Article five is by Xiaoguang Zhao from the Zhang Group at Boston University and the Averitt Group at the University of California, San Diego. In this paper, the resonances of solid and flexible nonlinear metamaterial perfect absorber devices are characterized under different THz field strengths using high-field THz time domain spectroscopy. In this way, the device designs and fabrication are evaluated, and it is explained how further structural design could improve the devices for applications such as saturable absorption, optical limiting, and self-focusing.

Finally, in the last article Prof. Hironaru Murakami et al., in the Tonouchi group at Osaka University, reports on how laser THz emission microscopy can effectively be combined with optical pump–probe THz spectroscopy to achieve DTEM. DTEM is able to reveal the spatiotemporal dynamics of photoexcited carriers and thereby detect phenomena that may be missed if optical pump–probe spectroscopy is solely used.

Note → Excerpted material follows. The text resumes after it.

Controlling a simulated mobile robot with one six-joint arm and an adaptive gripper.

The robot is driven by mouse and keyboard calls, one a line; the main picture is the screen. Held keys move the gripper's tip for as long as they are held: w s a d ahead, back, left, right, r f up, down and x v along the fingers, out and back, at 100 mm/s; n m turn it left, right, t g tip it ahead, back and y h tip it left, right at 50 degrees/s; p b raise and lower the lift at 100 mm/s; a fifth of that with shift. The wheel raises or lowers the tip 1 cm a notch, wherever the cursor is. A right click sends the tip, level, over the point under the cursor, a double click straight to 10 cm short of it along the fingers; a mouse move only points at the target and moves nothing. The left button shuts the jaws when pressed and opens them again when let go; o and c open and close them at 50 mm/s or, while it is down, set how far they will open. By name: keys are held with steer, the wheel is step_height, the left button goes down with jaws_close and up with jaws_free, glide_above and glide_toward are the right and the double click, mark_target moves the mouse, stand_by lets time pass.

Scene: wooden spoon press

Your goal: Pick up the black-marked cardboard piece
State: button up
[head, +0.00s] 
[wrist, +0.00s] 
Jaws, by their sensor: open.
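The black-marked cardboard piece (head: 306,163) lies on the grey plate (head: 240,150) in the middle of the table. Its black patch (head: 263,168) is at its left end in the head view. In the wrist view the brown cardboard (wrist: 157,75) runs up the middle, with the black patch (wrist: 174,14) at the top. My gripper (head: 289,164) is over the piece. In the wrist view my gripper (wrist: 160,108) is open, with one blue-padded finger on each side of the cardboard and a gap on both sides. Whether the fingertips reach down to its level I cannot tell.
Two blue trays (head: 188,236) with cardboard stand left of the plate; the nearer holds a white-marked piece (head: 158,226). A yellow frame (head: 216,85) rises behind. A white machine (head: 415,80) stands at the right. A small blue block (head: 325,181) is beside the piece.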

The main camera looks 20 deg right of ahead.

Thus, by utilizing this improved characterization technique, it is possible to visualize temporal–spatial dynamics of photoexcited carriers in electronic materials devices such as photoconductive antennas with a spatial resolution of ∼1.5μm and time resolution of ∼100fs.

In summary, this special issue offers great insight into THz characterization methods and how they can be utilized to develop various THz devices as well as reveal interesting and useful material properties.